:: Goal ::
Read through the records below and copy each line that uses the word "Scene".

:: Provided records ::
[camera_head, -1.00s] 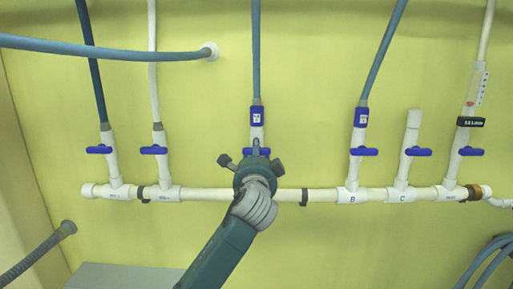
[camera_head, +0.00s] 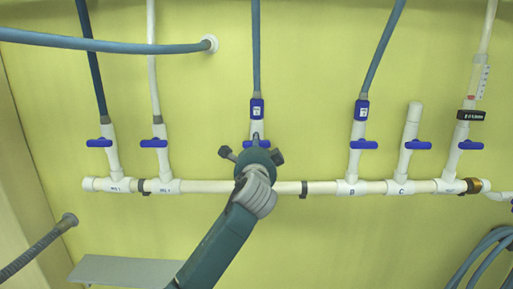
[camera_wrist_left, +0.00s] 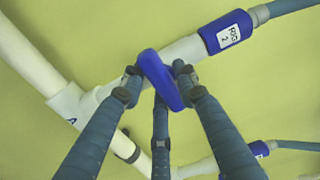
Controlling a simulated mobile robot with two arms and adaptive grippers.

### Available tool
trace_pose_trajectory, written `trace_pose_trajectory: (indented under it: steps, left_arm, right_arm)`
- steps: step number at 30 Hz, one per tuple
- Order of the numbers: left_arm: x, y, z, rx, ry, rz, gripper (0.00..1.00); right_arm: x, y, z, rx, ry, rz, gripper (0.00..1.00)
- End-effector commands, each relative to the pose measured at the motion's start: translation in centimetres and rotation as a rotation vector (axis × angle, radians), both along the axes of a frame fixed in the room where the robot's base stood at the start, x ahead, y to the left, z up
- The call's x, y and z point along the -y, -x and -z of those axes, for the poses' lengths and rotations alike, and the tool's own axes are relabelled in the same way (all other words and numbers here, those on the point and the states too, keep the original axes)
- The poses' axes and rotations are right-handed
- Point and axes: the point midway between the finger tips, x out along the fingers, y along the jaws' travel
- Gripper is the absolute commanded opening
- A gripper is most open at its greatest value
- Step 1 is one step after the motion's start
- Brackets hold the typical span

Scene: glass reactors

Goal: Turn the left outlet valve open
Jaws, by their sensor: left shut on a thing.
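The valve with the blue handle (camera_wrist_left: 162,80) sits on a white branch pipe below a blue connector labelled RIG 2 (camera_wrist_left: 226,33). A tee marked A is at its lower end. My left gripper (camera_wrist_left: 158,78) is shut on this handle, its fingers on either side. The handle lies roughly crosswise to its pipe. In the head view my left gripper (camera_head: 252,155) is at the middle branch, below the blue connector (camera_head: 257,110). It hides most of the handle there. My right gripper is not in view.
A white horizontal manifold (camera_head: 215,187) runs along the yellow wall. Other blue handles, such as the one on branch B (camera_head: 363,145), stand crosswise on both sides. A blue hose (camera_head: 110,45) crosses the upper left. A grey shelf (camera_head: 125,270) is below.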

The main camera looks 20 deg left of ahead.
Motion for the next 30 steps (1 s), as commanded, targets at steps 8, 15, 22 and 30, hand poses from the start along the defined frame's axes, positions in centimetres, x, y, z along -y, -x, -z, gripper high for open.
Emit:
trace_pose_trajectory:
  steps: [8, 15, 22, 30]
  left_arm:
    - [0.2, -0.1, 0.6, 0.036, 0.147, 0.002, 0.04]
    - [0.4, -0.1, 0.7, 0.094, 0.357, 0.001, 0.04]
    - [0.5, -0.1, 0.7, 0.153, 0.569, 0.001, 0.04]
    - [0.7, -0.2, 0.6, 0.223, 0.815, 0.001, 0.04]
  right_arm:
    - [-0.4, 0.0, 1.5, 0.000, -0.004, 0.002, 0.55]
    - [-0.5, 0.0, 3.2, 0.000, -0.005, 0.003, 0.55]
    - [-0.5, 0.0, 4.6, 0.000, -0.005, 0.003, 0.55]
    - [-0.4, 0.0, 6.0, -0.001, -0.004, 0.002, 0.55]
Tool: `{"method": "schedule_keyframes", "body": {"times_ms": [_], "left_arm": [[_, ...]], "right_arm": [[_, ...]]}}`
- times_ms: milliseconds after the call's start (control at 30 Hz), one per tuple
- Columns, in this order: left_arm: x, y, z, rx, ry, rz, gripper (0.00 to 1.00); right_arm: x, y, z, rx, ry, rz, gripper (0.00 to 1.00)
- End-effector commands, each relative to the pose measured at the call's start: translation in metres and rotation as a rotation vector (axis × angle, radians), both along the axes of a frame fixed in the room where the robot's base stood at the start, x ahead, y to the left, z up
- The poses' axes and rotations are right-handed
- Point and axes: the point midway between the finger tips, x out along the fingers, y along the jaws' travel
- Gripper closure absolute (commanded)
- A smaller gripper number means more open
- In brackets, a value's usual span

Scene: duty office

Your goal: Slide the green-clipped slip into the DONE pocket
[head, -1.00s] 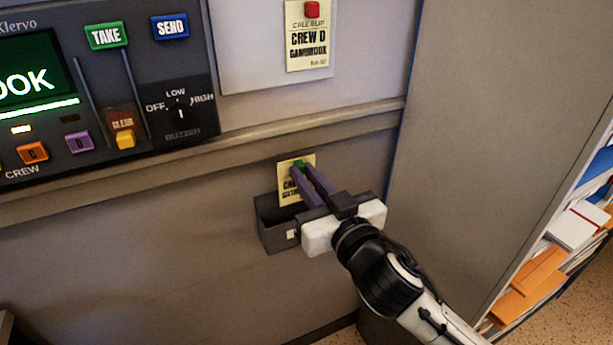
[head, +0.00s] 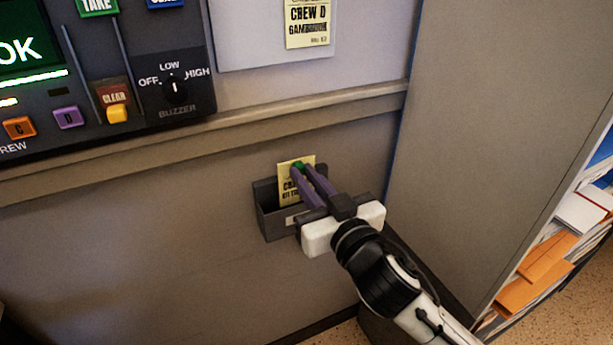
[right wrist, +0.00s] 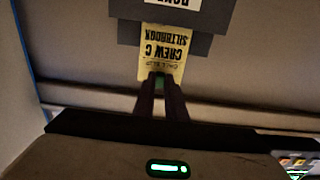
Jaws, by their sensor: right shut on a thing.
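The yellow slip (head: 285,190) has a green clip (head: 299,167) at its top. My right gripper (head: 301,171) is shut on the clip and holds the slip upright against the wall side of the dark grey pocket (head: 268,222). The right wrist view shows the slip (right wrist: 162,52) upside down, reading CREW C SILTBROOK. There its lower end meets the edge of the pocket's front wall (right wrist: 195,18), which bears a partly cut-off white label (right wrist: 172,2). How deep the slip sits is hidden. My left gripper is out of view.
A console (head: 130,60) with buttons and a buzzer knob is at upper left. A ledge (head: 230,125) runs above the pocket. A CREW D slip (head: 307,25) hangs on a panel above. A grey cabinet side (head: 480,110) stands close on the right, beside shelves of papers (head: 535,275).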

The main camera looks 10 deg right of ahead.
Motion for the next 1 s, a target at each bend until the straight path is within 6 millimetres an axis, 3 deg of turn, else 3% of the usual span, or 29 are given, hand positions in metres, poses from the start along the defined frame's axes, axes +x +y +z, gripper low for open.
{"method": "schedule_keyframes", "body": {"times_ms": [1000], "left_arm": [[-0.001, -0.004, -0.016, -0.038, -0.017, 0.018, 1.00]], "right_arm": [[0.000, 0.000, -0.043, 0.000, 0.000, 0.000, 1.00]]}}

--

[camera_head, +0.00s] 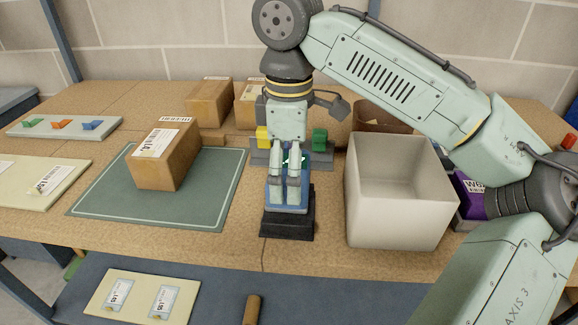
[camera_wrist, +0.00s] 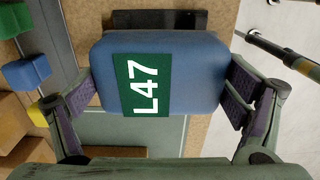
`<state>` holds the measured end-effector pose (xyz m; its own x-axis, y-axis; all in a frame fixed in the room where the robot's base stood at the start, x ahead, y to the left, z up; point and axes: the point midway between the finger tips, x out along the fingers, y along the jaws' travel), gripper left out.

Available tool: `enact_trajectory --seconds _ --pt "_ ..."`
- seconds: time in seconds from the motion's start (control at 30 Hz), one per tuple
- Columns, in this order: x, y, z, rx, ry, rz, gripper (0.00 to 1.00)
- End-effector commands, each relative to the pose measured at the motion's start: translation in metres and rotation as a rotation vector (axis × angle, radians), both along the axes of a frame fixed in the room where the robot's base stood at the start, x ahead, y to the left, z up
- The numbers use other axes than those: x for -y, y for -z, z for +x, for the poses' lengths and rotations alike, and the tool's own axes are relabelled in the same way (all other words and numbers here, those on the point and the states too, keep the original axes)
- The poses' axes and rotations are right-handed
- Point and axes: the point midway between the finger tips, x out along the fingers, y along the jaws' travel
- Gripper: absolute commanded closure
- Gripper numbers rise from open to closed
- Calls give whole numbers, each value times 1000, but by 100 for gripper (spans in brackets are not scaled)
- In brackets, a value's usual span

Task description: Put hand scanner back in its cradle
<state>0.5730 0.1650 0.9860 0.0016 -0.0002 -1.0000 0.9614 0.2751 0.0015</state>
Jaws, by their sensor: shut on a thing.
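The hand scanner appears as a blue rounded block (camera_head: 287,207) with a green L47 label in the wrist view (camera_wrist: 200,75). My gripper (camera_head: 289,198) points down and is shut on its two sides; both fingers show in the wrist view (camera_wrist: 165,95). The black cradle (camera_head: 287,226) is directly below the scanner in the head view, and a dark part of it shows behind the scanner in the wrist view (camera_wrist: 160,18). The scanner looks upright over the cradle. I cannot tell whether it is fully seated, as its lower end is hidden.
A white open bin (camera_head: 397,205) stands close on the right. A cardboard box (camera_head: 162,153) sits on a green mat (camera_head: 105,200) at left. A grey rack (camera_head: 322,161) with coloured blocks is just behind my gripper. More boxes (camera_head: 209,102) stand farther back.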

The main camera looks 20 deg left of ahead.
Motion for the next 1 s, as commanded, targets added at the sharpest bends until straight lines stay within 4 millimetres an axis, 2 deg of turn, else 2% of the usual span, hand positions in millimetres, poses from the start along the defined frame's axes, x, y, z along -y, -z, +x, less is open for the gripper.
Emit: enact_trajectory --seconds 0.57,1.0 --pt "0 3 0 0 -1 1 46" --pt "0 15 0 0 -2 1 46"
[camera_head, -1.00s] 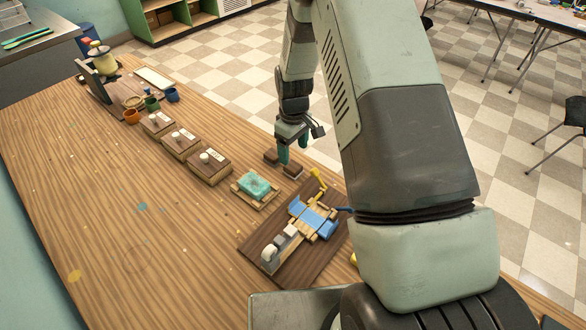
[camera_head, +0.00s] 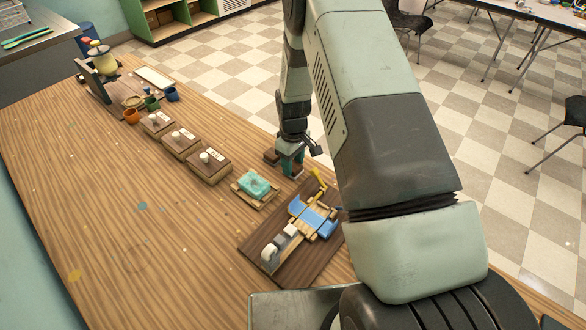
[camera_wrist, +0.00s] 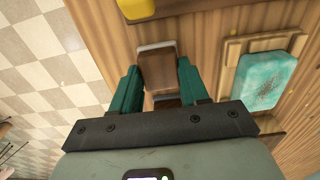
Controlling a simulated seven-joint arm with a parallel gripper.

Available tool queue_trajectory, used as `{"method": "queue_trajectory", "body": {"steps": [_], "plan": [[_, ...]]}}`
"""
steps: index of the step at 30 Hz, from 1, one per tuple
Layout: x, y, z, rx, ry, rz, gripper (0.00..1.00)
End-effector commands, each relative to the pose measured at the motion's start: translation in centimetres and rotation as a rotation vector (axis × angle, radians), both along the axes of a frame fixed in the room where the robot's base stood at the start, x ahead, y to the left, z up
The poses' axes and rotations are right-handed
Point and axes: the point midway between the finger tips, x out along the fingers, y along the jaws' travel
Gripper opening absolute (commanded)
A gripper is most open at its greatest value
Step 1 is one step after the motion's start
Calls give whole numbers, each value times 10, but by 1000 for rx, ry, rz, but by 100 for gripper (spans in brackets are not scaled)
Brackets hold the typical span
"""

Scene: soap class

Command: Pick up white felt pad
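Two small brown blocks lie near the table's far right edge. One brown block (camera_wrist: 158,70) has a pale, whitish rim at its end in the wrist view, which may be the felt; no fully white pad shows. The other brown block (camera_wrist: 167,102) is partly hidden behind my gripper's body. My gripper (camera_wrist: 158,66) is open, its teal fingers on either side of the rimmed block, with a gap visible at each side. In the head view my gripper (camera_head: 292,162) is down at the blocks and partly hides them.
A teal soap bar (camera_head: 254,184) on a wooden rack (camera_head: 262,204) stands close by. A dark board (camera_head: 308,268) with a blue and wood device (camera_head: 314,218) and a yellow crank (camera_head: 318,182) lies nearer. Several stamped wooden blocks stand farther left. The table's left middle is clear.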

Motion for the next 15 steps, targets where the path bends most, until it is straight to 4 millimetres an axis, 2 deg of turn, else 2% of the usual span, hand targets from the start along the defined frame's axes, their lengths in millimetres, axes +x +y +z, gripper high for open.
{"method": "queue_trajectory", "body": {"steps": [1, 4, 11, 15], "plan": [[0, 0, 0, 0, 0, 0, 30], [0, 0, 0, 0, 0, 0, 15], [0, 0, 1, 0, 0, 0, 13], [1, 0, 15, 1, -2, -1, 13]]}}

==

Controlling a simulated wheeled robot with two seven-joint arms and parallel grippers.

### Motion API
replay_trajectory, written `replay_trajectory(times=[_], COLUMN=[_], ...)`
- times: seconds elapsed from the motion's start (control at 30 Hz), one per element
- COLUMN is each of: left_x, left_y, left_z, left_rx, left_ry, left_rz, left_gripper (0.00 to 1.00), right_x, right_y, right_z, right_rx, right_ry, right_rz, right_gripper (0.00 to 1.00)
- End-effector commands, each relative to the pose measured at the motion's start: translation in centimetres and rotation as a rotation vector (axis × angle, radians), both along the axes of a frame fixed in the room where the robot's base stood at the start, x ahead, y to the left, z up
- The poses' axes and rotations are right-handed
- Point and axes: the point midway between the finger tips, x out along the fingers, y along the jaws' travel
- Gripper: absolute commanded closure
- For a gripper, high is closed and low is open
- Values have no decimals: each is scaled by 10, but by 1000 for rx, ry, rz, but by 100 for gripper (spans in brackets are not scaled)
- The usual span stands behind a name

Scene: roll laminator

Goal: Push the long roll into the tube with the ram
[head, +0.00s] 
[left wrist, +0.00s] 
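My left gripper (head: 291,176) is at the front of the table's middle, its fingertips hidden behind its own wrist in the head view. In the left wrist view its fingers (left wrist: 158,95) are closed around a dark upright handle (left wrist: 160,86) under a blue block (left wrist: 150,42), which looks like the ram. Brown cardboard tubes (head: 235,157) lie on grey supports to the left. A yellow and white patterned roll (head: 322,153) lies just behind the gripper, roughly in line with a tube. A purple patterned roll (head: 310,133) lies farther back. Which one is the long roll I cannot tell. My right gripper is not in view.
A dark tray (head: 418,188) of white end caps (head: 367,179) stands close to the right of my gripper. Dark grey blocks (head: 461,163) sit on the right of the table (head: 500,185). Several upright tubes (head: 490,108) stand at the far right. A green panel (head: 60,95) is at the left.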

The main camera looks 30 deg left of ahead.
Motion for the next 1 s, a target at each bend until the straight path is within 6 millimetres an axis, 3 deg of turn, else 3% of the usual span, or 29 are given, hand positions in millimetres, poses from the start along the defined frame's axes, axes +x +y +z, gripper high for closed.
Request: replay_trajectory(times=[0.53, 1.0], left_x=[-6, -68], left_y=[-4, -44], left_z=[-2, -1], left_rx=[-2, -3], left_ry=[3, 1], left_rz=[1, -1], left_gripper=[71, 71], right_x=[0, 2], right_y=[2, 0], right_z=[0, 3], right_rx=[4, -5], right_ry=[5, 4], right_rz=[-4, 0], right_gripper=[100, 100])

:: Result for this task ::
Scene: glass reactors
Scene: duty office
Scene: soap class
Scene: roll laminator

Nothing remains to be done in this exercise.